Lutter contre L’imperméabilisation des sols

Yannick Salaville n’y va pas par quatre chemins : « Le bassin amont de la Vire a plus de zones humides. Il a mieux résisté que le bassin aval qui en a moins. » Face à un climat déréglé, qui pourrait infliger davantage de périodes sèches, le technicien appelle « un changement des pratiques, une action globale », en pensant notamment à l’agriculture. L’extension des parcelles a conduit au retrait d’éléments propres au bocage. « Les agriculteurs sont prisonniers d’un système. Si la politique agricole ne leur dit pas de changer de modèle, c’est compliqué de modifier leurs pratiques. Localement, ils replantent des haies, mais pas beaucoup plus. » À l’image d’Anthony, de Coulonces, qui en a replanté pour la première fois, en partie sous la pression de ses enfants, en études d’agriculture. Le cultivateur pêcheur monte toutefois au créneau : « On met toujours le monde agricole en cause et on oublie parfois la ville, où on construit beaucoup », au détriment de l’absorption des sols, selon lui.

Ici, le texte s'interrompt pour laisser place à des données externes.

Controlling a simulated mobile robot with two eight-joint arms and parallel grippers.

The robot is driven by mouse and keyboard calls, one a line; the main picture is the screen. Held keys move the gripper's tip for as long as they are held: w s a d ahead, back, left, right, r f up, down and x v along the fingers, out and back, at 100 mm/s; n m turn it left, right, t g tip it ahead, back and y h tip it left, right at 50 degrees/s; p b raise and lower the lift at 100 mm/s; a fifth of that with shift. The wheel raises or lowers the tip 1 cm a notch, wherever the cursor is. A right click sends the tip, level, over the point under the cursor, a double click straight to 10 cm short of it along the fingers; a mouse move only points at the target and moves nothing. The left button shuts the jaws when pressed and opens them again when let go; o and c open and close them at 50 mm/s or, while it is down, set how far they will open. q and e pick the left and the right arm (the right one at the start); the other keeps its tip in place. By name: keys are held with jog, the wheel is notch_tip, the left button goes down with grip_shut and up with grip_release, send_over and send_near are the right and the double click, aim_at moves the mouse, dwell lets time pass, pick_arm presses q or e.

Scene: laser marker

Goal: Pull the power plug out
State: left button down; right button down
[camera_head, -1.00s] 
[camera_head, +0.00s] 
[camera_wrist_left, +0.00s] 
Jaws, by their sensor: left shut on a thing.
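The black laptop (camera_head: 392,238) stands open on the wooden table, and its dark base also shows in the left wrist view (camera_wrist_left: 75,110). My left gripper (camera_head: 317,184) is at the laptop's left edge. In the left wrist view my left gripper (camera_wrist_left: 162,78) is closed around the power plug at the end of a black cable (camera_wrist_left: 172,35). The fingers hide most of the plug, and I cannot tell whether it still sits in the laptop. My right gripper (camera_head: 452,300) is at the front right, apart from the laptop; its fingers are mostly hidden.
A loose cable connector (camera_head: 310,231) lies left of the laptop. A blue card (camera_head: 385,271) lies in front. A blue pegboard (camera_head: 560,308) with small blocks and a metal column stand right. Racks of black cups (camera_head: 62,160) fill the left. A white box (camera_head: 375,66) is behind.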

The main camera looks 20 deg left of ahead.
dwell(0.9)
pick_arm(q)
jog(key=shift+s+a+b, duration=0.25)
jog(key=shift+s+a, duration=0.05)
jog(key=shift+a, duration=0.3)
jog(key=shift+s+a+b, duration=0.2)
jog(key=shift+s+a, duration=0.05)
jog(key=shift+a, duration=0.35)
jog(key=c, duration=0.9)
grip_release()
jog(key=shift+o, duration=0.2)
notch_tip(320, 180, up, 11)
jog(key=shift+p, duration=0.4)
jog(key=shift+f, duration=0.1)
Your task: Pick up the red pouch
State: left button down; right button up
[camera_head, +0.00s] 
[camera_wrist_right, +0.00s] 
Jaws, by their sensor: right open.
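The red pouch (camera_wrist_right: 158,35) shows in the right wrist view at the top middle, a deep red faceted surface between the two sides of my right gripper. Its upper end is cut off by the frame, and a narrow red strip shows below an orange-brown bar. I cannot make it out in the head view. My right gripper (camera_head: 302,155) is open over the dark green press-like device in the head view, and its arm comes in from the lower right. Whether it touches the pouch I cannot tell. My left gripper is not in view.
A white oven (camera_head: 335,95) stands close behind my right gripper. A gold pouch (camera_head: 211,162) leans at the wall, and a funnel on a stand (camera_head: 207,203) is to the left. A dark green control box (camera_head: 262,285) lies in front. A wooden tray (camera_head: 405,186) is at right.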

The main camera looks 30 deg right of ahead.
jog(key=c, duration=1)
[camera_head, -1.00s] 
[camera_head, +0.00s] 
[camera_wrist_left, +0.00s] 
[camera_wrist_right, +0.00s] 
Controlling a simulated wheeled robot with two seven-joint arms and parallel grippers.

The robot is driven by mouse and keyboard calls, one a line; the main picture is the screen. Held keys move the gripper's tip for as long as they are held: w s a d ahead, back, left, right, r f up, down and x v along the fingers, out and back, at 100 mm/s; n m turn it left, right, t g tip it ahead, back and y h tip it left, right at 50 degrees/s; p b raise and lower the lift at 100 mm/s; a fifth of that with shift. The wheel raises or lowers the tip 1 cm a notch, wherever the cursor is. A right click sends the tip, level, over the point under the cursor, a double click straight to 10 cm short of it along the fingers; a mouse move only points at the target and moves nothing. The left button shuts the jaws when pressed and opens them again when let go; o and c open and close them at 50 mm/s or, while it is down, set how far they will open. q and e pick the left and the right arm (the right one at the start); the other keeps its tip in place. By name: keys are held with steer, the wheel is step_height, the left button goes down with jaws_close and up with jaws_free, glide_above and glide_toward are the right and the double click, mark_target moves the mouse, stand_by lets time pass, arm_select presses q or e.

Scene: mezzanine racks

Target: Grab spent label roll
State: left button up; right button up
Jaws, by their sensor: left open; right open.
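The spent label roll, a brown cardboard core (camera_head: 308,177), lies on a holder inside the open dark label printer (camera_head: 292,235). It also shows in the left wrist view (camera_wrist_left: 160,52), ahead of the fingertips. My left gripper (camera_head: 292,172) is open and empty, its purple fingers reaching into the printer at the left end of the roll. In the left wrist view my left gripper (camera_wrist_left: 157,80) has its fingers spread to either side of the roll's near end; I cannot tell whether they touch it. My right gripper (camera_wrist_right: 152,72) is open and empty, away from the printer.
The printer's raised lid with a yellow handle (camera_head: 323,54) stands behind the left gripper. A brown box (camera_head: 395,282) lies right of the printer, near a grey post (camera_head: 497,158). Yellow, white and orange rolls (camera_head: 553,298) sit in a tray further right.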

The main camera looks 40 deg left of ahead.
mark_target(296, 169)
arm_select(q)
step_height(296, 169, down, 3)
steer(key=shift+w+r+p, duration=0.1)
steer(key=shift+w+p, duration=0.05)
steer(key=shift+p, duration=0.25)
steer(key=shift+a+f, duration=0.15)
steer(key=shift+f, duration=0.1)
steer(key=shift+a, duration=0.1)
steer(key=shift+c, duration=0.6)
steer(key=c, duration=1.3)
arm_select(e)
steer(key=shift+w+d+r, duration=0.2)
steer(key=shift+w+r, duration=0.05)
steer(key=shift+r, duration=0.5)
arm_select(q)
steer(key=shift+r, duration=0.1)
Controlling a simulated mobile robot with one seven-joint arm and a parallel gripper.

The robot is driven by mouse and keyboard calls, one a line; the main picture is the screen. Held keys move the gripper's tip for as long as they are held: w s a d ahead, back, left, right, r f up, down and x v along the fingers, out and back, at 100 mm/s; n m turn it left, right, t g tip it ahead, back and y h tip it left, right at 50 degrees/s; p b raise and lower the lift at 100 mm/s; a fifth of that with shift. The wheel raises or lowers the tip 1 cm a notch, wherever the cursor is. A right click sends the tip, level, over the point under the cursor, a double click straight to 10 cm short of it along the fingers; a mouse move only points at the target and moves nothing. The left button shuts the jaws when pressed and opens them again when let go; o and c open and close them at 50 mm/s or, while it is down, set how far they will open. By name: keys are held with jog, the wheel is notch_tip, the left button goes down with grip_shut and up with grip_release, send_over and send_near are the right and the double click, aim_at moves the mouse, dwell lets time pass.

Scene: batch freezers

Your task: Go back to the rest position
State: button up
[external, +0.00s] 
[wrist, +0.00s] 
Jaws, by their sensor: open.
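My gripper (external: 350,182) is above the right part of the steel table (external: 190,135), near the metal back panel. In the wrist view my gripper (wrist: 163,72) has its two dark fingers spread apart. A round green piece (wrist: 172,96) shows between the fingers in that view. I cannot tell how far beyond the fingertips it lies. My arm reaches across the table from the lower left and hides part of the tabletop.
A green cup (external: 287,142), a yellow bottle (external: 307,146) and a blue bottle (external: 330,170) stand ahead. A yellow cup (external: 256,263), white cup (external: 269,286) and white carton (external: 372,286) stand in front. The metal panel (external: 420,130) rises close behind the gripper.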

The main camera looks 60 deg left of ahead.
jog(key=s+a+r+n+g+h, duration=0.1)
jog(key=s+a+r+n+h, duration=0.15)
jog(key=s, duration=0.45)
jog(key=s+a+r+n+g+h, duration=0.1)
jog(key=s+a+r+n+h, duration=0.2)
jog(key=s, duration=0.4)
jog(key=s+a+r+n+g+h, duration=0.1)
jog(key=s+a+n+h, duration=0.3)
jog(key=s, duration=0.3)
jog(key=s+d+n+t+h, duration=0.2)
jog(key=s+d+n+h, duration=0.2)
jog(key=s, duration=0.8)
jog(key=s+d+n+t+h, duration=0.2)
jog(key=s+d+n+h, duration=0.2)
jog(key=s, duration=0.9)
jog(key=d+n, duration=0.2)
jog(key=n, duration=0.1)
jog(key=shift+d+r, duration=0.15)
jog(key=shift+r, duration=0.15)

Cet été 2022 peut-il être synonyme de déclic sur ces sujets ? « Ce n’est pas sûr », modère Jean-Marc Fondeux. « Planter des haies ne suffit pas. Il faut restaurer les zones humides, ou moins protéger celles qui existent. En l’état, lâche le président de la Gaule viroise, « si la sécheresse se reproduit, on est démuni ». Si beaucoup d’interlocuteurs souhaiteraient une loi pour encadrer davantage les pratiques, une impulsion est donnée localement par les collectivités. « L’Intercommunalité a signé une convention sur trois ans avec l’agence de l’eau pour lutter contre le ruissellement. Il y a des actions rapides », note Marc Andreu Sabater. Le maire met en avant les efforts de l’agroalimentaire virois, à l’origine de 50 % de la consommation d’eau potable du réseau, mais qui a mis en œuvre des mesures pérennes pour la réduire. Ces efforts finiront-ils par payer ? « Ce sera dur, on a trop détruit dans nos campagnes, se désole Bernard, pêcheur depuis quarante ans. Il n’y a plus de ruisseaux. » Surtout dès que la sécheresse revient frapper.